A popular activity in rural Japan combining the season’s bounty with some outdoor fun is fruit picking (果物狩り, kudamono gari). Orchards growing apples, nashi pears, and more will often let you pay a fee at the door to go in and pick all the fruit you can eat (it usually costs more to take some home). It’s a nice way to enjoy autumn with all five senses.
Anyone who has read about the other seasons of Japan may have noticed: there are always festivals. The marking of the seasons always seems to offer some reason to celebrate, though the focus tends to be a little different. Unlike the spiritual reverence of Obon in summer, autumn festivals tend to be focused on giving thanks for the harvest, and fortifying the soul for the upcoming season of darkness.

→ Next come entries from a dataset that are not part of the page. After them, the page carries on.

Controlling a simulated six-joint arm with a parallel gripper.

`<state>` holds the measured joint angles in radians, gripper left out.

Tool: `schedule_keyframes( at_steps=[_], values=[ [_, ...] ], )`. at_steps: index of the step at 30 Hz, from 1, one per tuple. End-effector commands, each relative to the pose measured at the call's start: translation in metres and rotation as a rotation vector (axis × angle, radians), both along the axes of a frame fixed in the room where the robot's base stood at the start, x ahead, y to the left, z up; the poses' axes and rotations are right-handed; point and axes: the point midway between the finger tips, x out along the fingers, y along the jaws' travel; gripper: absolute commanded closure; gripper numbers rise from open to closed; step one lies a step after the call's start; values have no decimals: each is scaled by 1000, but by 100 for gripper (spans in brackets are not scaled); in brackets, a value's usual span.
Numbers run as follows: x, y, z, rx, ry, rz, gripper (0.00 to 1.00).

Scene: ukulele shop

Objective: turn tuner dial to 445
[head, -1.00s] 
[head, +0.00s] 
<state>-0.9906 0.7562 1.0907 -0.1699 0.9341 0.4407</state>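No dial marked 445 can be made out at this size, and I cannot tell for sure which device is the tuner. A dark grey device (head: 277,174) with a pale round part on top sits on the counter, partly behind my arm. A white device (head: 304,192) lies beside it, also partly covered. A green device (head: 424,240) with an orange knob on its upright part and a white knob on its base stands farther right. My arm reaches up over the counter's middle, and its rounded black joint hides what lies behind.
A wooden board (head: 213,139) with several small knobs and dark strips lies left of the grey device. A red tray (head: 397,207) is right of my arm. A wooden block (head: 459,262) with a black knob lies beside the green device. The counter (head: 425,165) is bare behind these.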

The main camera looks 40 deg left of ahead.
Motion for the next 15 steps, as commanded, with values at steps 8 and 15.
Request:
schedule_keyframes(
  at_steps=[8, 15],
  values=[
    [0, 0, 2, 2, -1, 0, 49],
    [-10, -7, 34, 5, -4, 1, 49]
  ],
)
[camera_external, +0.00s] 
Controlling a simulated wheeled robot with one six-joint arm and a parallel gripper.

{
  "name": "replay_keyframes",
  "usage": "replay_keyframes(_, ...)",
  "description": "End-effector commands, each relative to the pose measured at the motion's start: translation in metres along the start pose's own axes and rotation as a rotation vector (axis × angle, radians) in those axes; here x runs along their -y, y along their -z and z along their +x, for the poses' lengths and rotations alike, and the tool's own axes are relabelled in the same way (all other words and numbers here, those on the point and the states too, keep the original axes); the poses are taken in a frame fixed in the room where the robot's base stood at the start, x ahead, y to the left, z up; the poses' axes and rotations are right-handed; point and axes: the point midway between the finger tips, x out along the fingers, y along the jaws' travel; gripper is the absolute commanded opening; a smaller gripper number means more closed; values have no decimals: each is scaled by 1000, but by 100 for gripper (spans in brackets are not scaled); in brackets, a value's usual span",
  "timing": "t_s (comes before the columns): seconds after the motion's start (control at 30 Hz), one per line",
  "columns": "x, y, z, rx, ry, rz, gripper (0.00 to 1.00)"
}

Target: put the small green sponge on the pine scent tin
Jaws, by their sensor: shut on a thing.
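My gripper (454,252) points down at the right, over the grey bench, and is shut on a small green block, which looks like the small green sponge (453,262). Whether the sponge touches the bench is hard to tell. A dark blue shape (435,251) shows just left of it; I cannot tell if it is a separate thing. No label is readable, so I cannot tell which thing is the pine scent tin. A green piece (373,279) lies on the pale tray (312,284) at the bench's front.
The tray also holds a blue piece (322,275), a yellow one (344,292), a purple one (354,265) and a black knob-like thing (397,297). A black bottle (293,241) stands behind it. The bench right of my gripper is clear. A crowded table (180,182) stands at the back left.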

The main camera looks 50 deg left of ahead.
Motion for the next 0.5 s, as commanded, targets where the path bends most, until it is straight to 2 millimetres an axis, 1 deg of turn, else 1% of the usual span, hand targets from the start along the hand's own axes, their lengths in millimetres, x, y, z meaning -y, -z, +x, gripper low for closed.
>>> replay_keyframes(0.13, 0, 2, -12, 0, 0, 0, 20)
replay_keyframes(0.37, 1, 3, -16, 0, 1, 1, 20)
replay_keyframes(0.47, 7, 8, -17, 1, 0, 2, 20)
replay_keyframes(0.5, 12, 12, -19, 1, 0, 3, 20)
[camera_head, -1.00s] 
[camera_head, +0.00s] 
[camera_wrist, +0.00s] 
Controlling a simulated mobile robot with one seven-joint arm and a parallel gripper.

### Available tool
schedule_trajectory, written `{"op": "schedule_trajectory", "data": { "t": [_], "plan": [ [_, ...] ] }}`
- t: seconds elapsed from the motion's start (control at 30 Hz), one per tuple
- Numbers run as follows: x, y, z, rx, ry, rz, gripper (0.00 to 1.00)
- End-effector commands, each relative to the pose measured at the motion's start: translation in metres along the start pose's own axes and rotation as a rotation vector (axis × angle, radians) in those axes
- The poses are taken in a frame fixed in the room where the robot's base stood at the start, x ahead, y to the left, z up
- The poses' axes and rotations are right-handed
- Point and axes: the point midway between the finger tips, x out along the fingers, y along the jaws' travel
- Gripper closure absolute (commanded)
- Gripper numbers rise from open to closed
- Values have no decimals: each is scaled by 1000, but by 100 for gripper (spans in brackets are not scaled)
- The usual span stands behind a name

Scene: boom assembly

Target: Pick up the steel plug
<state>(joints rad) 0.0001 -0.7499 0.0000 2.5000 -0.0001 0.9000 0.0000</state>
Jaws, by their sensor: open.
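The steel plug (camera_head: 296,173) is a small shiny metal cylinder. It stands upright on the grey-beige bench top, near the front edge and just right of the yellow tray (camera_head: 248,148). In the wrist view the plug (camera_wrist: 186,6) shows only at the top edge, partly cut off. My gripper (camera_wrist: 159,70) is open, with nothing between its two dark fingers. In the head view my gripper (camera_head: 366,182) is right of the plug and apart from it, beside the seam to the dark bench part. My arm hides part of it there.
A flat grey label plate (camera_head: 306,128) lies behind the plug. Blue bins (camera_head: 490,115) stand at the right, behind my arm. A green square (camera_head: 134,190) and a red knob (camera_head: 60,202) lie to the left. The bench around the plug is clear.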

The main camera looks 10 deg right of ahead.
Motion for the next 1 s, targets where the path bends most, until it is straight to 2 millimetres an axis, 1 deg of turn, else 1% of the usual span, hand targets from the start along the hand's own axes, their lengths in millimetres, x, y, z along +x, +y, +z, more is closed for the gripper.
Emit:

Though the reasons might be different, the basics are often similar: there will be streets lined with yattai stalls selling street food and trinkets, parades of dancers, or portable Mikoshi shrines, and people out enjoying the atmosphere.
One of the most famous, and most interesting, of Japan’s autumn festivals is the Nagasaki Kunchi, which has a history going back to the 16th century. It features a Chinese-style dragon dance, and a practice called niwamise (庭見せ, garden showing), in which certain neighborhoods open up private homes to public visits. It takes place from October 7th do 9th each year.
Another is Nikko, Tochigi’s Shuki Taisai, the Autumn Grand Festival. It recreates a taste of 17th century Japan with a parade of people dressed as samurai, and displays of horse-back archery (yabusame, 流鏑馬). The date varies by year, but in 2019 it runs October 16th and 17th, at Nikko’s Toshogu Shrine.
Yabusame is actually a fairly common feature of autumn festivals, and can be seen at the Takata-no-Baba Yabusame festival in Tokyo (second Monday in October); the Yabusame Festival in Koyama, Kagoshima (October 19); the Kasagake Ritual in Kyoto (October 19); and the mid-October Nagoya Festival.